-- DATA LINES start --

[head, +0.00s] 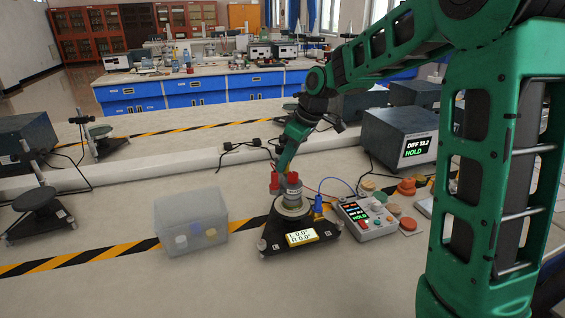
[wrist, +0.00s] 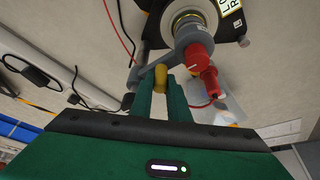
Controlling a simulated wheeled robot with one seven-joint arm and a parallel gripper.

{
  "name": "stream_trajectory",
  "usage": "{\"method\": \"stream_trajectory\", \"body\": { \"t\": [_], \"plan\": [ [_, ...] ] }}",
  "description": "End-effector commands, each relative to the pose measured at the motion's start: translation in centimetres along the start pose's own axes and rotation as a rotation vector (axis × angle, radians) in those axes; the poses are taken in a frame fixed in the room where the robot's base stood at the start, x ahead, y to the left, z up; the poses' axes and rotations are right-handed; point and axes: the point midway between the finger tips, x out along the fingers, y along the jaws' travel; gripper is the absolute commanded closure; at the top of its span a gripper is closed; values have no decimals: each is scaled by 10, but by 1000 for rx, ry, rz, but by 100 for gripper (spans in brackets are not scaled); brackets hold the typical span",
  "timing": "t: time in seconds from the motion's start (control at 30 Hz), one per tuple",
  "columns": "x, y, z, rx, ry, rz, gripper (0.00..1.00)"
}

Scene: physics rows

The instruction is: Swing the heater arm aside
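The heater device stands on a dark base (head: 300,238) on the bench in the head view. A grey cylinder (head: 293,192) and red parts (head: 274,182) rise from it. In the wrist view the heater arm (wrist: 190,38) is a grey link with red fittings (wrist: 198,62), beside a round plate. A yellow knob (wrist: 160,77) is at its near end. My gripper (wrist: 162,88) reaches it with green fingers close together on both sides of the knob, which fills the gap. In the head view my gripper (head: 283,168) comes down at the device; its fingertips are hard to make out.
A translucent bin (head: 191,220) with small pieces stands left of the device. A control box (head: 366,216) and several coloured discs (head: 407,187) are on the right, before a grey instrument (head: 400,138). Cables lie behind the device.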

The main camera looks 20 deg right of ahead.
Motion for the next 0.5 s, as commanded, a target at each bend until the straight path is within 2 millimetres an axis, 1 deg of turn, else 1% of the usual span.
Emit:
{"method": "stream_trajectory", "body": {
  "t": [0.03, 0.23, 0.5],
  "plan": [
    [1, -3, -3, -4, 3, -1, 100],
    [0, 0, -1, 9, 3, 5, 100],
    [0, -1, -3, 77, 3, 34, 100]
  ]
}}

-- DATA LINES end --

**PROBLEM**
Copy the listing word for word, excluding its pictures.

**REPLY TO THE TASK**
[head, +0.00s] 
[wrist, +0.00s] 
Controlling a simulated wheeled robot with one seven-joint arm and a parallel gripper.

{
  "name": "stream_trajectory",
  "usage": "{\"method\": \"stream_trajectory\", \"body\": { \"t\": [_], \"plan\": [ [_, ...] ] }}",
  "description": "End-effector commands, each relative to the pose measured at the motion's start: translation in centimetres along the start pose's own axes and rotation as a rotation vector (axis × angle, radians) in those axes; the poses are taken in a frame fixed in the room where the robot's base stood at the start, x ahead, y to the left, z up; the poses' axes and rotations are right-handed; point and axes: the point midway between the finger tips, x out along the fingers, y along the jaws' travel; gripper is the absolute commanded closure; at the top of its span a gripper is closed; values have no decimals: each is scaled by 10, but by 1000 for rx, ry, rz, but by 100 for gripper (spans in brackets are not scaled); brackets hold the typical span",
  "timing": "t: time in seconds from the motion's start (control at 30 Hz), one per tuple",
  "columns": "x, y, z, rx, ry, rz, gripper (0.00..1.00)"
}

Scene: physics rows

The instruction is: Swing the heater arm aside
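The heater device stands on a dark base (head: 300,238) on the bench in the head view. A grey cylinder (head: 293,192) and red parts (head: 274,182) rise from it. In the wrist view the heater arm (wrist: 190,38) is a grey link with red fittings (wrist: 198,62), beside a round plate. A yellow knob (wrist: 160,77) is at its near end. My gripper (wrist: 162,88) reaches it with green fingers close together on both sides of the knob, which fills the gap. In the head view my gripper (head: 283,168) comes down at the device; its fingertips are hard to make out.
A translucent bin (head: 191,220) with small pieces stands left of the device. A control box (head: 366,216) and several coloured discs (head: 407,187) are on the right, before a grey instrument (head: 400,138). Cables lie behind the device.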

The main camera looks 20 deg right of ahead.
Motion for the next 0.5 s, as commanded, a target at each bend until the straight path is within 2 millimetres an axis, 1 deg of turn, else 1% of the usual span.
Emit:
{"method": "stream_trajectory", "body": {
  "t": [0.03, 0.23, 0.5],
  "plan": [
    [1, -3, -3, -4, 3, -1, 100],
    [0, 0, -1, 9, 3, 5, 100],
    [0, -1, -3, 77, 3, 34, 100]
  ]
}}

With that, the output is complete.